- **GOAL**
Reproduce each line that includes the word "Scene".

- **GIVEN RECORDS**
* * *
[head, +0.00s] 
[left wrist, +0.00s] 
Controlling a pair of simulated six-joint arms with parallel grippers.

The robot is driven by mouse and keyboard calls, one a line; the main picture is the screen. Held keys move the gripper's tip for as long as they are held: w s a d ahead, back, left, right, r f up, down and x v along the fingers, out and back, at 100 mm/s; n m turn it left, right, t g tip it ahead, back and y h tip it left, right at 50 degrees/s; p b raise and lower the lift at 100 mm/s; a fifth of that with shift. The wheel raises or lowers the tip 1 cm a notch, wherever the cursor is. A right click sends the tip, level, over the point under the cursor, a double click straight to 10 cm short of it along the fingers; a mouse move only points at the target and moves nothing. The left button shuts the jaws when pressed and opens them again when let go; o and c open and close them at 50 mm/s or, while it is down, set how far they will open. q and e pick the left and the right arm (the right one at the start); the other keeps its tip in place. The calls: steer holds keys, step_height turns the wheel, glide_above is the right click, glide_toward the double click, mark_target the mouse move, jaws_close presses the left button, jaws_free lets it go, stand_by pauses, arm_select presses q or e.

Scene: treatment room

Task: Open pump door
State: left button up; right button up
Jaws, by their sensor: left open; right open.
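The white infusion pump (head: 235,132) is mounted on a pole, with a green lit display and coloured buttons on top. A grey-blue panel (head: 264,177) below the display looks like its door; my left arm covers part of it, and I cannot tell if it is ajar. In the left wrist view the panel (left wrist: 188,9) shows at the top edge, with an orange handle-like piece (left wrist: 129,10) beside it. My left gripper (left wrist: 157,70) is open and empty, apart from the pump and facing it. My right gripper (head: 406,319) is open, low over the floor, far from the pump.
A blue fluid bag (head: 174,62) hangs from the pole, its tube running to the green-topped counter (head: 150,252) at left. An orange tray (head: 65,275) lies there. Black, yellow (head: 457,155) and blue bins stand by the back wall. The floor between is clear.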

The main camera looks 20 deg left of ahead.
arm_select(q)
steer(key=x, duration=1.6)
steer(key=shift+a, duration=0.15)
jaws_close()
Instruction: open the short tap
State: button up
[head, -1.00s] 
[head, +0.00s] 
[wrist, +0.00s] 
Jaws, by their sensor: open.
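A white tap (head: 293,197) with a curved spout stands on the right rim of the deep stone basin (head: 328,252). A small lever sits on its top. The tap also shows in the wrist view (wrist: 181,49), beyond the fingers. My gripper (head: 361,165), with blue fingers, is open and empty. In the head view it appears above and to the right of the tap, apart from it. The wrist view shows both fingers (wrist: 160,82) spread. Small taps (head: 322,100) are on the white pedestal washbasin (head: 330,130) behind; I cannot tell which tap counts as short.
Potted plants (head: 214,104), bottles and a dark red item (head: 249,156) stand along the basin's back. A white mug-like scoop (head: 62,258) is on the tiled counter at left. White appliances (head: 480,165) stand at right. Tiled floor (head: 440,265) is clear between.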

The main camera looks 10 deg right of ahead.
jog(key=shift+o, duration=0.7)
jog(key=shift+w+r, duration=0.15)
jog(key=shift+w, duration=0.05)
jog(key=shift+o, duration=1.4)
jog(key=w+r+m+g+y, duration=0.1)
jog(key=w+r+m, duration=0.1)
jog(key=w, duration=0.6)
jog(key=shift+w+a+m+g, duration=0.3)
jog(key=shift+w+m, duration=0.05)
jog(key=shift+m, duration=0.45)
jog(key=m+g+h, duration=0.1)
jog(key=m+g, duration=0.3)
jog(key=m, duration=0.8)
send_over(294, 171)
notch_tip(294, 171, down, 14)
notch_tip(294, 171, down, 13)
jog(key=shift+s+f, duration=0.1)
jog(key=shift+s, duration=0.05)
* * *
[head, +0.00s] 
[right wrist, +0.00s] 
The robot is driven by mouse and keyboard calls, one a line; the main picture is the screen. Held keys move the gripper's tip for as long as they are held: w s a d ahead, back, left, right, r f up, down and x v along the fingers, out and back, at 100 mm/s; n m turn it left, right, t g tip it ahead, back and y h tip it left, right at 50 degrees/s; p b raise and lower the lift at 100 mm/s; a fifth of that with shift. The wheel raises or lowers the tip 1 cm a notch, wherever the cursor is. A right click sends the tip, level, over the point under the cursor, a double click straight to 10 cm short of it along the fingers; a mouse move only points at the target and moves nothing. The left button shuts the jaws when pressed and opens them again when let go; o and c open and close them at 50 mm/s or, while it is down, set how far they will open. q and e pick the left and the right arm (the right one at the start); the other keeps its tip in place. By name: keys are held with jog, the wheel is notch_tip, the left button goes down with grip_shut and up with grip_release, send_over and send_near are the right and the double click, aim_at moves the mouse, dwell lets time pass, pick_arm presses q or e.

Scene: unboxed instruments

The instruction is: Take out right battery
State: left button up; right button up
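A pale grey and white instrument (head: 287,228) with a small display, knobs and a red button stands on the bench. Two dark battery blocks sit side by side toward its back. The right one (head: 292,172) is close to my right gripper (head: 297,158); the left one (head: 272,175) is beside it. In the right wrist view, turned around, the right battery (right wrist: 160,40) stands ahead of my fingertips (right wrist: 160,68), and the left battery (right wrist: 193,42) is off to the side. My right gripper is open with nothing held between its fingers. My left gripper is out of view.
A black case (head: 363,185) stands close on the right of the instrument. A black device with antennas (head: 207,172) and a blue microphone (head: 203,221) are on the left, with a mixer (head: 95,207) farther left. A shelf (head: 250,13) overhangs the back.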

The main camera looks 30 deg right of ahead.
* * *
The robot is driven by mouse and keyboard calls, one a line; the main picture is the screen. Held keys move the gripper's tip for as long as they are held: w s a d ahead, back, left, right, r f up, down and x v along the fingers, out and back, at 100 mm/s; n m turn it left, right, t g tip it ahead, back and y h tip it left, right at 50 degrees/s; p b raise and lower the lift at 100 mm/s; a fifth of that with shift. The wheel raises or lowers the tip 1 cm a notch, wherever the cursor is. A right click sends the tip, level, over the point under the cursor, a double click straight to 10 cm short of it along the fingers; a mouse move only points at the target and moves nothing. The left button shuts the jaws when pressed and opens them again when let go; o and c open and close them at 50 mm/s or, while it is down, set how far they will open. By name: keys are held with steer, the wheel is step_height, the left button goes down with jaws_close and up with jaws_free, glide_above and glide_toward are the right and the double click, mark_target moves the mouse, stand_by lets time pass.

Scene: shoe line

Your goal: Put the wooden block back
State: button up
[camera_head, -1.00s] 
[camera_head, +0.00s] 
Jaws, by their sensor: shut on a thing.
* * *
- **TASK RESPONSE**
Scene: treatment room
Scene: unboxed instruments
Scene: shoe line

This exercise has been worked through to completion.